**INSTRUCTION**
Make an exact copy of all the data.
+--
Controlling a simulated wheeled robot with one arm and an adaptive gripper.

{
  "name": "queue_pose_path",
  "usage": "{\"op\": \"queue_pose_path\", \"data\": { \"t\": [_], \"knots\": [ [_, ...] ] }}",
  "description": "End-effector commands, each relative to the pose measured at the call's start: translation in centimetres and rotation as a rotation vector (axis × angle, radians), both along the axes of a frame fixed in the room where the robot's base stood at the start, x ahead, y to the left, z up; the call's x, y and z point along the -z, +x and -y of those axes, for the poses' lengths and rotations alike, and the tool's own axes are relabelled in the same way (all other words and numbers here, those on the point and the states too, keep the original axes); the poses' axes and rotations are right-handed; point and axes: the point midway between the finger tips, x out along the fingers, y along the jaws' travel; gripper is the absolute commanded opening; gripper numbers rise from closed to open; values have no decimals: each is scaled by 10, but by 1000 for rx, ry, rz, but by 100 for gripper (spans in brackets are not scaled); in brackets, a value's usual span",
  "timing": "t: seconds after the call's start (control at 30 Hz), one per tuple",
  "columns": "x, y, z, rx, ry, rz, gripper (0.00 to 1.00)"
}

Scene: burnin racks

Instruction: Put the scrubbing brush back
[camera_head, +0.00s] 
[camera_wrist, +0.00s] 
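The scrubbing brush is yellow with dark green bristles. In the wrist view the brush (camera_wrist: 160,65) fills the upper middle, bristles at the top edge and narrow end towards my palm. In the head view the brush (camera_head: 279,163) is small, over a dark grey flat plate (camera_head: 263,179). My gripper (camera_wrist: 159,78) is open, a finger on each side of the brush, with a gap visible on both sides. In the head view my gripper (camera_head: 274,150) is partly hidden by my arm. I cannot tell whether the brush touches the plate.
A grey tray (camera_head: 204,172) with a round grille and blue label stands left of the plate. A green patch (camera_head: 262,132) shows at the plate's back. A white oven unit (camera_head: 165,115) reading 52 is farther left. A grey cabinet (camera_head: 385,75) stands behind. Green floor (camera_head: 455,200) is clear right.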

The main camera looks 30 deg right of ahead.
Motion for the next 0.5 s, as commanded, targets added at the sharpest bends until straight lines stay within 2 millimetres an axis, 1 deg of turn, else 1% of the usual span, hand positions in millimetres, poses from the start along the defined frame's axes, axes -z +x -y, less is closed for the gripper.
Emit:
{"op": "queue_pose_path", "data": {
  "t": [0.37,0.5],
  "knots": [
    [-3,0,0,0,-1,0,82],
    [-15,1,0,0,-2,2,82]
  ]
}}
+--
**ANSWER TO THIS PROBLEM**
Controlling a simulated wheeled robot with one arm and an adaptive gripper.

{
  "name": "queue_pose_path",
  "usage": "{\"op\": \"queue_pose_path\", \"data\": { \"t\": [_], \"knots\": [ [_, ...] ] }}",
  "description": "End-effector commands, each relative to the pose measured at the call's start: translation in centimetres and rotation as a rotation vector (axis × angle, radians), both along the axes of a frame fixed in the room where the robot's base stood at the start, x ahead, y to the left, z up; the call's x, y and z point along the -z, +x and -y of those axes, for the poses' lengths and rotations alike, and the tool's own axes are relabelled in the same way (all other words and numbers here, those on the point and the states too, keep the original axes); the poses' axes and rotations are right-handed; point and axes: the point midway between the finger tips, x out along the fingers, y along the jaws' travel; gripper is the absolute commanded opening; gripper numbers rise from closed to open; values have no decimals: each is scaled by 10, but by 1000 for rx, ry, rz, but by 100 for gripper (spans in brackets are not scaled); in brackets, a value's usual span",
  "timing": "t: seconds after the call's start (control at 30 Hz), one per tuple",
  "columns": "x, y, z, rx, ry, rz, gripper (0.00 to 1.00)"
}

Scene: burnin racks

Instruction: Put the scrubbing brush back
[camera_head, +0.00s] 
[camera_wrist, +0.00s] 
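The scrubbing brush is yellow with dark green bristles. In the wrist view the brush (camera_wrist: 160,65) fills the upper middle, bristles at the top edge and narrow end towards my palm. In the head view the brush (camera_head: 279,163) is small, over a dark grey flat plate (camera_head: 263,179). My gripper (camera_wrist: 159,78) is open, a finger on each side of the brush, with a gap visible on both sides. In the head view my gripper (camera_head: 274,150) is partly hidden by my arm. I cannot tell whether the brush touches the plate.
A grey tray (camera_head: 204,172) with a round grille and blue label stands left of the plate. A green patch (camera_head: 262,132) shows at the plate's back. A white oven unit (camera_head: 165,115) reading 52 is farther left. A grey cabinet (camera_head: 385,75) stands behind. Green floor (camera_head: 455,200) is clear right.

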The main camera looks 30 deg right of ahead.
Motion for the next 0.5 s, as commanded, targets added at the sharpest bends until straight lines stay within 2 millimetres an axis, 1 deg of turn, else 1% of the usual span, hand positions in millimetres, poses from the start along the defined frame's axes, axes -z +x -y, less is closed for the gripper.
Emit:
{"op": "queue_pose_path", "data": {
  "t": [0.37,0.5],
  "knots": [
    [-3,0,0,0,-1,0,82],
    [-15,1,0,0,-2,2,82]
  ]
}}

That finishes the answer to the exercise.